Dalam menentukan kompetensi guru; terdapat beberapa tingkatan guru yang memiliki kapasitas yang berbeda-beda; dimulai dari guru pemula yang memiliki kompetensi terendah di bawah sarjana Pendidikan hingga guru expert dengan bertahun-tahun pengalaman kerja; walaupun pada hakitatnya semua guru memiliki tugas utama untuk mengajar. Tingkatan ini juga yang dapat mempengaruhi kenaikan standar LLN dan ES dalam setiap tingkatan. Penilaian standar kompetensi/grading pun juga dipengaruhi dari kebutuhan industry terkait. Untuk menentukan penilaian/grading; perlu dilakukan pemetaan kompetensi dalam setiap aspek LLN dan ES dari skor 1-5. Tindakan yang kemudian harus dilakukan sebagai tindak lanjut adalah untuk menentukan tes berdasarkan kompetensi dan grading tersebut secara detail; terutama dengan bantuan para dosen muda FPTK. Tes Kompetensi LLN dan ES ini kemudian akan dijabarkan Kembali dengan spesifik sesuai dengan bidang/industry/pekerjaan yang dilakukan; agar penilaiannya akan lebih mudah dan terpakai di industry. Hasil dari tes tersebut dapat menentukan di level mana seseorang dalam dunia kerja; apakah ia siap untuk dilatih atau siap untuk bekerja. Harapannya LLN dan ES dapat menjembatani kebutuhan industry dengan tenaga kerja.
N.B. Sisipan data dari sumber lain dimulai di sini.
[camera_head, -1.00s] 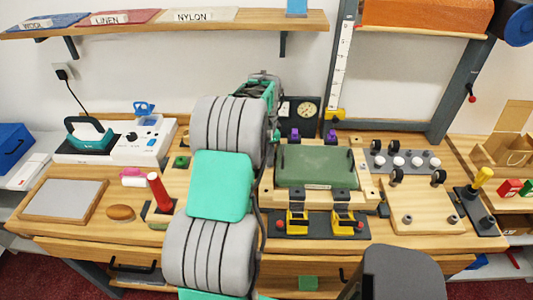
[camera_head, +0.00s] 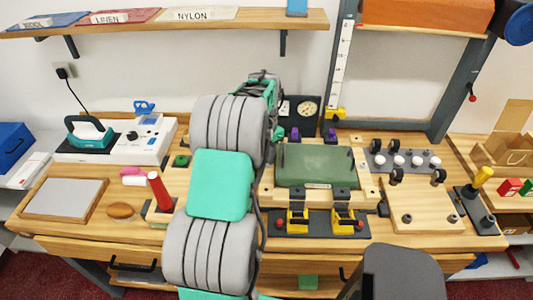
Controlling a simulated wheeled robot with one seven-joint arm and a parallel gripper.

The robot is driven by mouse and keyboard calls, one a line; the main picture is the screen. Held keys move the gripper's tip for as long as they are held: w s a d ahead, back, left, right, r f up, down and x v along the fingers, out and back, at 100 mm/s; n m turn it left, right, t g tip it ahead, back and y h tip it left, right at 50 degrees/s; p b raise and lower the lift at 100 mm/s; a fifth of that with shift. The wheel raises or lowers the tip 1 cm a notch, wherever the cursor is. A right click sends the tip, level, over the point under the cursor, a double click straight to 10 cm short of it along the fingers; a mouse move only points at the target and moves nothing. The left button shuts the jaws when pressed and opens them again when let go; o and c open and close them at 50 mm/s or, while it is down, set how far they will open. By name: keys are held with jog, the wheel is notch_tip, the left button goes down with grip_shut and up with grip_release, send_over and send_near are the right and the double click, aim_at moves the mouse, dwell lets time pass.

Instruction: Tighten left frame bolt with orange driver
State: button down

LLN sendiri secara detail terdiri dari lima aspek yaitu, learning (kemampuan belajar), reading (kemampuan membaca komprehensif), writing (kemampuan menulis), oral communication (kemampuan oral/bicara) dan numeracy (kemampuan berhitung). Seluruhnya memiliki 5 level yang telah diterjemahkan ke dalam bahasa Indonesia atas Kerjasama antara PT Inti, UPI dan LSK.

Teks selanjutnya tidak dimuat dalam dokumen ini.